As we should all know by now, predicting the top or bottom of a market based solely on past patterns is a task at which many of the most highly rewarded people in our society can fail because they, too, underestimate the role of randomness. While there can be rewarding opportunities in randomness, they are random, so we should focus our energies on the non-random factors over which we can exercise a genuine choice, such as saving more money, defining our goals and risk profile, and building our knowledge.

How might people invest differently if they did not rely on these assumptions? What might happen if they sought objective feedback and guidance from a professional who’s not making those assumptions?

During the current financial panic, I’ve had a few chats with a commodity broker. One Friday, coincidentally after I had written this article, the broker exclaimed to me that he had been an idiot over that week. When I asked what he meant, he explained that he had done surprisingly well over the preceding two weeks by just guessing at possible market opportunities. But he began the following week thinking he had discerned the formula for his good fortune and “knew” just what to do next. What followed?

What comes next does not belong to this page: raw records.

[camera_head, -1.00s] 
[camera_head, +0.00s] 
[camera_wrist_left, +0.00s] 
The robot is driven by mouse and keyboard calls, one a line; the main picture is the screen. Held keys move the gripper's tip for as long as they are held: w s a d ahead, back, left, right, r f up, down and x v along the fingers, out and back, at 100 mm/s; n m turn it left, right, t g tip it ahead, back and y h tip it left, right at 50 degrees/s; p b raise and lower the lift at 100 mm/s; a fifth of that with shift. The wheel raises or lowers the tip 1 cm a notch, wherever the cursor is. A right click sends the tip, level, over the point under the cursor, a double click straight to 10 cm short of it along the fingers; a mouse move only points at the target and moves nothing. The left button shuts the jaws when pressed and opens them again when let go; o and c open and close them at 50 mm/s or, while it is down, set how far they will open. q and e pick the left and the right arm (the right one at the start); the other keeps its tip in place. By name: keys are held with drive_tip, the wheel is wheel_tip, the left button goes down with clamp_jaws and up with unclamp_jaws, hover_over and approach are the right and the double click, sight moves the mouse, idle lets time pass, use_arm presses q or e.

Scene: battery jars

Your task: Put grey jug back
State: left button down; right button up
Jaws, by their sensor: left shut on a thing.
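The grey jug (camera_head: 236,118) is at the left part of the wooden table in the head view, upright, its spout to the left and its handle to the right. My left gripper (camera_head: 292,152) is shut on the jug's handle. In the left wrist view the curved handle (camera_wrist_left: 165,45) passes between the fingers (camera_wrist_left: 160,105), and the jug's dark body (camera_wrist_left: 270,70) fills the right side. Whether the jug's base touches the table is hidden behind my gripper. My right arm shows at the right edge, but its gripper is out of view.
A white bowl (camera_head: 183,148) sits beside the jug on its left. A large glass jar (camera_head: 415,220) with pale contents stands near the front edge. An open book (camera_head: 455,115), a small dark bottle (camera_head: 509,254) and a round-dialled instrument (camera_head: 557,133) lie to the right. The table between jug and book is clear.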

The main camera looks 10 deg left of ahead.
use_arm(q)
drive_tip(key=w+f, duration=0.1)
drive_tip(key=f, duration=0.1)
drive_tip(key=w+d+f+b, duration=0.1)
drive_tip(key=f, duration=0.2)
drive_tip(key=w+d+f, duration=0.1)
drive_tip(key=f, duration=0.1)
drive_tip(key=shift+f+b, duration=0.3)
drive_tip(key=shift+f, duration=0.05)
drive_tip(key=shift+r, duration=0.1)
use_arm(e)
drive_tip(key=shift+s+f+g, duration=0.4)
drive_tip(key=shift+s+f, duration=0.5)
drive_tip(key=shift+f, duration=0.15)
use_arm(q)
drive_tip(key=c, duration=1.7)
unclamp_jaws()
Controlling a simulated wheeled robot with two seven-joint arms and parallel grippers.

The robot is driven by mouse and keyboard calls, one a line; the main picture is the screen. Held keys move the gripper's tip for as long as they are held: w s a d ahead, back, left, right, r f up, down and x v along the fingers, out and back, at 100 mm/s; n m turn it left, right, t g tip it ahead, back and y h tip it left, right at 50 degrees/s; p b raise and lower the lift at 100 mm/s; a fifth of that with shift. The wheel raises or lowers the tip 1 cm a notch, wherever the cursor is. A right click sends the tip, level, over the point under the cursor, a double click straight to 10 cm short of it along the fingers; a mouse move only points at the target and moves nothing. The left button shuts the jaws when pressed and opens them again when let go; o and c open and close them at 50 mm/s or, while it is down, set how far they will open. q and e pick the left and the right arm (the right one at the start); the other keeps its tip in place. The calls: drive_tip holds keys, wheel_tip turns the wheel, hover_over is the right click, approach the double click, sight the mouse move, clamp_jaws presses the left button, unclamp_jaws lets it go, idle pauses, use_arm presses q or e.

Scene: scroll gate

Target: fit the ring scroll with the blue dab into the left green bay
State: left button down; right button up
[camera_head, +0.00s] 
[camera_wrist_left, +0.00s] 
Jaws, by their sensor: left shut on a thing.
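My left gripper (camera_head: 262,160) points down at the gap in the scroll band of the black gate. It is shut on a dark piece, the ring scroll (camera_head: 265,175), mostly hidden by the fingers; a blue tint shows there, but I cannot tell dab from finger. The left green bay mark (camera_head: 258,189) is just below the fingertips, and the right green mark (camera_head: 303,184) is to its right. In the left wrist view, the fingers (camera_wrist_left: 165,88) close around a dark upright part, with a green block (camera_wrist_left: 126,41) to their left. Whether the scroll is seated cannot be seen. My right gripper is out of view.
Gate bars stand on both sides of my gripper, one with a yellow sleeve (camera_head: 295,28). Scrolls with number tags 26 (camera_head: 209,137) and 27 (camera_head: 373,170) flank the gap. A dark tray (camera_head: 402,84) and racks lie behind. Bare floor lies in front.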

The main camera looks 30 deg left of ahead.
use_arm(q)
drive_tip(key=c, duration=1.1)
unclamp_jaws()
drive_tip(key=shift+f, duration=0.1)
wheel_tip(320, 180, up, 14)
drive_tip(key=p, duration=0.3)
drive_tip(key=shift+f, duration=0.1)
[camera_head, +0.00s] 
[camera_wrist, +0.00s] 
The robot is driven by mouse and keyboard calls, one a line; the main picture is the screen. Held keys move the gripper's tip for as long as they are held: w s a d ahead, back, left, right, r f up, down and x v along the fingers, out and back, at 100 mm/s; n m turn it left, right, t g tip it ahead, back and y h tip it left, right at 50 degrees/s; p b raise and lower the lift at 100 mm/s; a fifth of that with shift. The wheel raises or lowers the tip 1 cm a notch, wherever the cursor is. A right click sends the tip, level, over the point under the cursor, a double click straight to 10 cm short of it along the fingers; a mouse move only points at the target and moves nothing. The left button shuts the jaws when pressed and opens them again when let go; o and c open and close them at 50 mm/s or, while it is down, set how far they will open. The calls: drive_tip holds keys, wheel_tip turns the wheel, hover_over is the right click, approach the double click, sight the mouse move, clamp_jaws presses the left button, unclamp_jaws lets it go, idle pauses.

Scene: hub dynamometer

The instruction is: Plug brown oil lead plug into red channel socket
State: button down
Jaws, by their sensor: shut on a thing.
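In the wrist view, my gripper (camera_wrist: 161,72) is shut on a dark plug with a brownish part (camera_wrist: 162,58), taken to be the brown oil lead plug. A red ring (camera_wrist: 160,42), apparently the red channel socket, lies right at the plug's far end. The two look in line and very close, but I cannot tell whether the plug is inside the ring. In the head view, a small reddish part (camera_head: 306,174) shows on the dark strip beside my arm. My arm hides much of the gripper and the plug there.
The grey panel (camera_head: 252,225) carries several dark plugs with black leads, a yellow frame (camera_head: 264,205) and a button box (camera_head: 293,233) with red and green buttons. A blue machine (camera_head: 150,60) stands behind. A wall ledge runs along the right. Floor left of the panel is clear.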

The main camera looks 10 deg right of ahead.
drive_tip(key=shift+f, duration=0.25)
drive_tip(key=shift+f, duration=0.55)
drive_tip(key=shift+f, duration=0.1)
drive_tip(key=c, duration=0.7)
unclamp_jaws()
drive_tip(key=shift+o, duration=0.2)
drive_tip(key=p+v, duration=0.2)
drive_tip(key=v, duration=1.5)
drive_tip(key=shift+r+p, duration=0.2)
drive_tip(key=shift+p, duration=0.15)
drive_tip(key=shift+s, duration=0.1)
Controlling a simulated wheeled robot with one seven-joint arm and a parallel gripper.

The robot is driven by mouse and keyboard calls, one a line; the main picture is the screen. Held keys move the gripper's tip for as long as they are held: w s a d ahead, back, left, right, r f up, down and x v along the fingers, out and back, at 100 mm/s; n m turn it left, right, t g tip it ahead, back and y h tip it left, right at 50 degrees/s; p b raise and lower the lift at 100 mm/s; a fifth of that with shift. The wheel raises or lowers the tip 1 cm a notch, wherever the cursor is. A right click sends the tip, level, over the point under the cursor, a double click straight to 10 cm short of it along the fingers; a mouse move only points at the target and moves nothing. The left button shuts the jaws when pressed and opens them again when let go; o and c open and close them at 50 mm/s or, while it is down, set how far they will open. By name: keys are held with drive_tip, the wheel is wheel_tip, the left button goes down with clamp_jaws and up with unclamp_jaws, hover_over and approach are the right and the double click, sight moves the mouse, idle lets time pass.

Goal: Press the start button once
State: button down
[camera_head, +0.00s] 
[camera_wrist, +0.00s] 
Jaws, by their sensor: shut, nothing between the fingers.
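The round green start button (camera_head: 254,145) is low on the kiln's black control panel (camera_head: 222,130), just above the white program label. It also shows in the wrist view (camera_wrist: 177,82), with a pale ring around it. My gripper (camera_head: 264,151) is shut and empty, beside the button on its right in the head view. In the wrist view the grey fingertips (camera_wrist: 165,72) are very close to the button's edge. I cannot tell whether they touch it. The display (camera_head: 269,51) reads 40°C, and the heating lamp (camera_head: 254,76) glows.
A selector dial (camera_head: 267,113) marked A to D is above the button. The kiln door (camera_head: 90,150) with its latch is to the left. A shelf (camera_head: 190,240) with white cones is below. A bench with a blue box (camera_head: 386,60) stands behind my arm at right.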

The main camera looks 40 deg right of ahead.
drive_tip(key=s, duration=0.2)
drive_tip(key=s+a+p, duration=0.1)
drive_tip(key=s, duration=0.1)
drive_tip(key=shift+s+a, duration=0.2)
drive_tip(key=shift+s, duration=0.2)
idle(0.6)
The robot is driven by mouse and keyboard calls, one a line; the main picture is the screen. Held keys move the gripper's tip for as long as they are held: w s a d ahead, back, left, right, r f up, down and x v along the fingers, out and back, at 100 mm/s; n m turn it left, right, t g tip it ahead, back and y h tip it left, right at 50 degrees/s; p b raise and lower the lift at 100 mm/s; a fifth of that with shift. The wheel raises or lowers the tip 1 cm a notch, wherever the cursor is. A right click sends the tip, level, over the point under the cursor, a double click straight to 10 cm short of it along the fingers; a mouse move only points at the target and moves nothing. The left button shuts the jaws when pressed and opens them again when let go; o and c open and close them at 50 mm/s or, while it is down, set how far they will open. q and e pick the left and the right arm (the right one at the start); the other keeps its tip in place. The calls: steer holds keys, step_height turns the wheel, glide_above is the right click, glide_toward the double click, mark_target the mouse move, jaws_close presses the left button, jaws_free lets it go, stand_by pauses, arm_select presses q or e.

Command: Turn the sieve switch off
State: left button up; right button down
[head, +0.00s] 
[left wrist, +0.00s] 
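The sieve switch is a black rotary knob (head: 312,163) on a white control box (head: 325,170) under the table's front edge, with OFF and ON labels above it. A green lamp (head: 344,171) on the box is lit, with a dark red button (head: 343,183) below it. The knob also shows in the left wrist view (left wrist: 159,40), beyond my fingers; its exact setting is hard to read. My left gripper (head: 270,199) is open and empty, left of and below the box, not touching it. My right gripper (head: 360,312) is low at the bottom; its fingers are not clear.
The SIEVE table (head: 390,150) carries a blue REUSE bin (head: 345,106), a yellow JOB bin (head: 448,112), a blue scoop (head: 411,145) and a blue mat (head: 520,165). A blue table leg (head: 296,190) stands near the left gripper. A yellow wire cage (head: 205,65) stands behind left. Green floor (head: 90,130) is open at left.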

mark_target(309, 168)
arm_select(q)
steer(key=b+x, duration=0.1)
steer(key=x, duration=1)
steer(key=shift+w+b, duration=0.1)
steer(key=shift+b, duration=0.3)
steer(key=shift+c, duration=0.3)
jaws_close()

He lost everything he had gained. “I did great for two weeks by just guessing; then, once I was sure I ‘knew’ what I was doing, I gave it all right back.” When I mentioned the cognitive errors I’ve discussed in this article, he remarked that he was a perfect example of them all.

Deeply ingrained habits of thought can discourage you from examining assumptions about how you think the world works. Fallacious assumptions can be a form of avoidance, and when avoidance runs your life, it can become self-defeating. Monte Carlo may glitter, but do you want to run your life as if it were a casino?